The name gowk stane (English: cuckoo stone or fool's stone) has been applied to certain standing stones and glacial erratics in Scotland, often found in prominent geographical situations. Other spelling variants, such as gowke, gouk, gouke, goilk, goik, gok, goke, gook are found. [1]

Contents

Etymology

Saint Brynach's cross in Nevern, Wales NevernCross.jpg
Saint Brynach's cross in Nevern, Wales

Gowk in Scots means a common cuckoo (Cuculus canorus), but also a stupid person or fool. The word derives from the Old Norse 'gaukr', a cuckoo. Other explanations and origins for the term are also found. [2] The word derives from Anglo-Saxon (Old English) 'gouk' and was replaced in the south and central England by the French loan word 'coucou' after the Norman Conquest. The cuckoo family gets its English and scientific names from the call of the bird.

The Scottish Gaelic names for a Cuckoo are Coi, Cuach, Cuachag (poetical name) and Cuthag. [3] The Welsh for cuckoo is cog.

Cuckoo folklore

Celtic mythology in particular is rich in references to cuckoos and the surviving folklore gives clues as to why some stones were given the gowk name.

The term gowk is perhaps best known in the context of the old Gowk's Day, the Scottish April Fools' Day, originally held on April 13 when the cuckoo begins to call, and when children were sent on a gowk hunt, a harmless prank involving pointless errands. [4]

Gowk meant both cuckoo and fool; the latter were thought to be fairy-touched.
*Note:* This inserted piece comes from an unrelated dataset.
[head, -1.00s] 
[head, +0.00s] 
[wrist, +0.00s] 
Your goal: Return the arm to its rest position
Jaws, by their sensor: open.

The call of the cuckoo was believed to beckon the souls of the dead, and the cuckoo was thought to be able to travel back and forth between the worlds of the living and the dead. [5]

It was once commonly thought that the first appearance of a cuckoo also brought about a "gowk storm", a furious spring storm. [6]

Cuckoos were said to have the power of prophesy and could foretell a person's lifespan, the number of their children and when they would marry. [7]

It has also been suggested that the gowk or fool originated in the Dark Ages as a name for the Britons, given by the Saxon invaders, and carried some of the meaning of the Devil in the context of an arch foe, who is likened to the fool. [8]

In the Outer Hebrides a cuckoo's call heard when a person was hungry was bad luck, but the opposite was true if the person had recently eaten. [9]

The gowk stones

The use of the term gowk at these sites suggests a link with springtime and some of the surviving legends associated with standing stones do have a link with the heralding of spring by the first cuckoo of that season to arrive. In the churchyard at Nevern in Wales is an old stone cross, carved with intricate knotwork. Villagers of Nevern would wait for their "harbinger of spring" and on 7 April, St Brynach's feast day, the first cuckoo of the year would arrive from Africa, alighting on the cross and singing to announce the arrival of spring. [10]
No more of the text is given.